The baby boomers are by far the wealthiest and best educated generation in Australian history. Their approach to retirement has lead estate planners to focus on the protection of underlying wealth (in addition to its “mere” creation).
What intergeneration wealth transfer mechanisms are they looking for? Anything that does not back-fire. For example:
(A) Your client’s son, aged 27, has just married. If your client gives him a $100,000 deposit to enable him and his wife to purchase a home unit and the marriage fails soon thereafter, your client has just lost $100,000 (and his son has too). But why not suggest to your client that he lend his son the $100,000 under a written loan agreement secured by a registered mortgage? The loan agreement can provide for a modest interest rate and if the marriage fails, your client gets his money back: a simple strategy which can ensure a good night’s sleep for many years.
(B) You recommend testamentary trusts in your client’s will, but:
(i) although income is annually determined for distribution to his infant grandchildren, it is never applied and therefore accumulates as a debt owing to those infants and so when the time comes to wind up the trust and for the beneficiaries to take the capital, the capital is substantially eroded by the necessity to pay these debts to the grandchildren.
(ii) the trustee gets too little legal and accounting advice too late.

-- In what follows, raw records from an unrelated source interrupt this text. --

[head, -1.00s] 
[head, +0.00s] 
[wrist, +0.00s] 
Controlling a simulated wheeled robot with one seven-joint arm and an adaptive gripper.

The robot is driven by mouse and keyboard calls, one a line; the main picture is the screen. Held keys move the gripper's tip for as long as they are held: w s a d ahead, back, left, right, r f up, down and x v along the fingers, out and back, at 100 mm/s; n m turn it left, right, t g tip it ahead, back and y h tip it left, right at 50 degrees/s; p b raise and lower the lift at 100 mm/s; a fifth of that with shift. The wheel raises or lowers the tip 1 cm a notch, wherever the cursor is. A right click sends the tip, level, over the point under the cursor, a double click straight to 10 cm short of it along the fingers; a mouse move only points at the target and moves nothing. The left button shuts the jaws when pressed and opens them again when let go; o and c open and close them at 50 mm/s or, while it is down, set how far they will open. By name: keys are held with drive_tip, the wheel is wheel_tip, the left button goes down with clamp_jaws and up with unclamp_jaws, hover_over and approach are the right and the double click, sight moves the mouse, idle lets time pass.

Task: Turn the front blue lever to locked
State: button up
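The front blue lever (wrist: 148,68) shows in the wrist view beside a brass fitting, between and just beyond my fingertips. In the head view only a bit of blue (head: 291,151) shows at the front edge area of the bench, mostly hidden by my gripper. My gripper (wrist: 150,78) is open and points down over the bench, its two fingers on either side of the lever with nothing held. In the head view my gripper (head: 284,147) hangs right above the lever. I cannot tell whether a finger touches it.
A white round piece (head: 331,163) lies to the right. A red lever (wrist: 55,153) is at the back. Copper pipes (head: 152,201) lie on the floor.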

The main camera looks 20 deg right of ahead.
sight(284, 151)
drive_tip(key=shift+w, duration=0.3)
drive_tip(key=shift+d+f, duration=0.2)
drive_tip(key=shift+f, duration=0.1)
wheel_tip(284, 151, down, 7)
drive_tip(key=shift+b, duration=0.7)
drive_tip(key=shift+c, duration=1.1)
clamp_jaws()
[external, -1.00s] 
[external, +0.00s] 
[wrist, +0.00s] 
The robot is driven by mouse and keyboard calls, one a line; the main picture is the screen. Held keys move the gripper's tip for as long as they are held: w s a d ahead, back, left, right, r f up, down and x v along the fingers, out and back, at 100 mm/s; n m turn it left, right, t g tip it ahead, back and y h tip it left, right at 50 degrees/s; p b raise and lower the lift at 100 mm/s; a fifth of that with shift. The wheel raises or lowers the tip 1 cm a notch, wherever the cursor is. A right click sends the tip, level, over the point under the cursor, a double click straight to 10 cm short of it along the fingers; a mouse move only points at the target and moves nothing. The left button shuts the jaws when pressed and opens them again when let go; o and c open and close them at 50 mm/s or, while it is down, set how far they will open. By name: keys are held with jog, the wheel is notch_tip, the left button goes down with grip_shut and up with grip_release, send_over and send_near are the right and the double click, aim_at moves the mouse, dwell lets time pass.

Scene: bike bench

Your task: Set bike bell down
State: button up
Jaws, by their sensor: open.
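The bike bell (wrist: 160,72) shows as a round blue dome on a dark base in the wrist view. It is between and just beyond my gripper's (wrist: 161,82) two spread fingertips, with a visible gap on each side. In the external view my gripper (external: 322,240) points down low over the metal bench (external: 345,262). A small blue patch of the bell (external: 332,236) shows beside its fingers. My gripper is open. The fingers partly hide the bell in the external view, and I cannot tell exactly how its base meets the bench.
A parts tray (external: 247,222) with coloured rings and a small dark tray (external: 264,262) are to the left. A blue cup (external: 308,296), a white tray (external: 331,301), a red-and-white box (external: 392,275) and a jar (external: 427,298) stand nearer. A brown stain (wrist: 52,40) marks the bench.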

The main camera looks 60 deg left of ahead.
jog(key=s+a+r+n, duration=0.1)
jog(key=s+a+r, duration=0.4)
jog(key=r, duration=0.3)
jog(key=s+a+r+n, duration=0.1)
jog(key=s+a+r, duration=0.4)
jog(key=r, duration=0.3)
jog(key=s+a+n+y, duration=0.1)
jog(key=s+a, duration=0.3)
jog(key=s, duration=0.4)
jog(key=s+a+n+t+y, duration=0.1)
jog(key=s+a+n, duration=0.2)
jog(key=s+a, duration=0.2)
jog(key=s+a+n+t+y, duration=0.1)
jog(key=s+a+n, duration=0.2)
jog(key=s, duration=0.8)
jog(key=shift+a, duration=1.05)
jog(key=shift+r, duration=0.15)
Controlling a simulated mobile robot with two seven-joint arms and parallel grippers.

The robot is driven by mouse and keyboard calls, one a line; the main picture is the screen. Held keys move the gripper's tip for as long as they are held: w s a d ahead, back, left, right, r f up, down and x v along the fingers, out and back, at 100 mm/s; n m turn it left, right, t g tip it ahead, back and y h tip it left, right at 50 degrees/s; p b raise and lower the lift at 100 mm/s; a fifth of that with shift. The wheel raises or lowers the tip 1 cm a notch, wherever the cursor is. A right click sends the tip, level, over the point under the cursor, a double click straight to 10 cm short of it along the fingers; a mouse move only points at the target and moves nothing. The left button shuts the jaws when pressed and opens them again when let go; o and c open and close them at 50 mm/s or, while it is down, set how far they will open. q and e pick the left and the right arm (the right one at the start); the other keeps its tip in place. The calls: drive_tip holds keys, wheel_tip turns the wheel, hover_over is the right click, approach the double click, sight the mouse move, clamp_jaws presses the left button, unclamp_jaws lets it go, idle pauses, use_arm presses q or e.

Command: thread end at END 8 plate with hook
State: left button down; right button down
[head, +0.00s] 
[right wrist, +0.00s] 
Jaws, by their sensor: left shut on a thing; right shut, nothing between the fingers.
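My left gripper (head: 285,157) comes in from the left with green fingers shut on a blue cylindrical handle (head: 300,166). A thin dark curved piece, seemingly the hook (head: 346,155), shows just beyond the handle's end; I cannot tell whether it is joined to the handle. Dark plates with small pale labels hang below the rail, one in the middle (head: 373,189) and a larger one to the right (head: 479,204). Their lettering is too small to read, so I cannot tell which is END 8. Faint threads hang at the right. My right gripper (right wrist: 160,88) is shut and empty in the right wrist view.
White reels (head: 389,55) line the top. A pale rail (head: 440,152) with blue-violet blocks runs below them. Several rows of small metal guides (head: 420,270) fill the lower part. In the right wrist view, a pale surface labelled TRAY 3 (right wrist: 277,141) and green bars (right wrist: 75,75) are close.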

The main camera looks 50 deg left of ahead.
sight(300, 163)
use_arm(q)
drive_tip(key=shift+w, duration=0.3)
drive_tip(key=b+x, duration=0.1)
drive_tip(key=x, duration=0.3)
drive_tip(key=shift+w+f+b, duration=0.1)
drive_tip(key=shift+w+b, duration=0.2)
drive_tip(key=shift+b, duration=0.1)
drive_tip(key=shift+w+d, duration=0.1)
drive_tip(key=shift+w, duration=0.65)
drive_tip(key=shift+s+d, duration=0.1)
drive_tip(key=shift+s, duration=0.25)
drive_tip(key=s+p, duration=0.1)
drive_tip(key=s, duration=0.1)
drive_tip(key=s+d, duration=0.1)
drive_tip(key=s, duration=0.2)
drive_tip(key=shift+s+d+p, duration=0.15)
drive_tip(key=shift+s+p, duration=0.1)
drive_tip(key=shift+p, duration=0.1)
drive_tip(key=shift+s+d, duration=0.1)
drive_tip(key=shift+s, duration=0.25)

The trustee must be someone that the testator can “trust”.
(iii) to “save costs”, a beneficiary of the testamentary trust is also appointed as its trustee (instead of a third party), and distributes all or most of the income or capital to themselves.
(iv) the will drafter fails to take advantage of “Bamford” in that the testamentary trust does not incorporate powers for a trustee to determine what is and what is not included as income for the trust, and the trustee has no ability to determine whether or not to include net or gross capital gains as trust income.
(v) the testamentary trust fixes quantified amounts of distribution to be made to beneficiaries, rather than percentages, so as to fall foul of “Bamford”.
(vi) the 24-month rule in s118-195 ITAA’97 is misunderstood in that whilst the beneficiary of your client’s main residence exchanges contracts in relation to the sale of that property within 24 months of the date of death of your deceased client, the settlement of the sale takes place after the expiration of that 24 month period, thereby creating a taxable capital gain.
(vii) the will provides for the main residence to pass to the trustee of the testamentary trust instead of to the legal personal representative of the deceased or directly to a beneficiary meaning that the application of the CGT exemption in s118-195 is questionable by virtue of PSLA 2003/12.
(viii) the baby boomer is not aware of the S118-125 exemptions which provide for the main residence CGT exemption to be pro-rated by reference to the number of days that were non-main resident days of both the deceased and the beneficiary (or LPR) compared to the total ownership period of the dwelling by the deceased and by the beneficiary.
(ix) the ATO has indicated that the position in PSLA 2003/12 is subject to CGT event K3 which covers assets passing to tax advantaged entities (like charities). CGT event K3 operates to ensure that, where assets pass to concessionally taxed entities from a deceased estate, a capital gain or loss is recognised in the deceased’s final tax return, preventing the owners of concessionally taxed assets with embedded capital gains from avoiding capital gains tax when they are later disposed of by the concessionally taxed entity.
CGT event K3 has in the past been avoided by ensuring an asset does not pass to a concessionally taxed entity until after the deceased’s standard amendment period (generally 4 years after the assessment) has expired.
The changes announced in the 2011-2012 budget, designed to ensure that amendments would be made to ensure that where CGT event K3 happened outside of the deceased’s standard amendment period, a CGT liability still arose in the deceased’s tax return, were abandoned in late 2013. However these developments need to be communicated to your client.
(xi) your client is not told that if you can control the corporate testamentary trustee company, you can control the testamentary trust from the grave! Many fail to understand that a willmaker’s capacity to corporatise the testamentary trustee is allowed by s136 of the Corporations Act and this means that your client can:
(i) ensure that the constitution of the chosen corporate trustee of the testamentary trust confirms, for example, that a member may only transfer their shares to their lineal descendants, or linear descendants of nominated family members,
(ii) specify how shareholder and director decisions should be made, for example, that particular decisions may only be made by unanimous or special majority resolutions,
(iii) have a requirement that each shareholder should be entitled to appoint and remove a representative director,
(iv) have specific directions as to what is to happen upon the occurrence of specified events,
(v) direct the involvement of any independent (i.e. non-family) advisers in the management of the company and also direct the extent of their involvement and
(vi) contain triggers for the transition of control to particular people, for example, on family members reaching a specified age.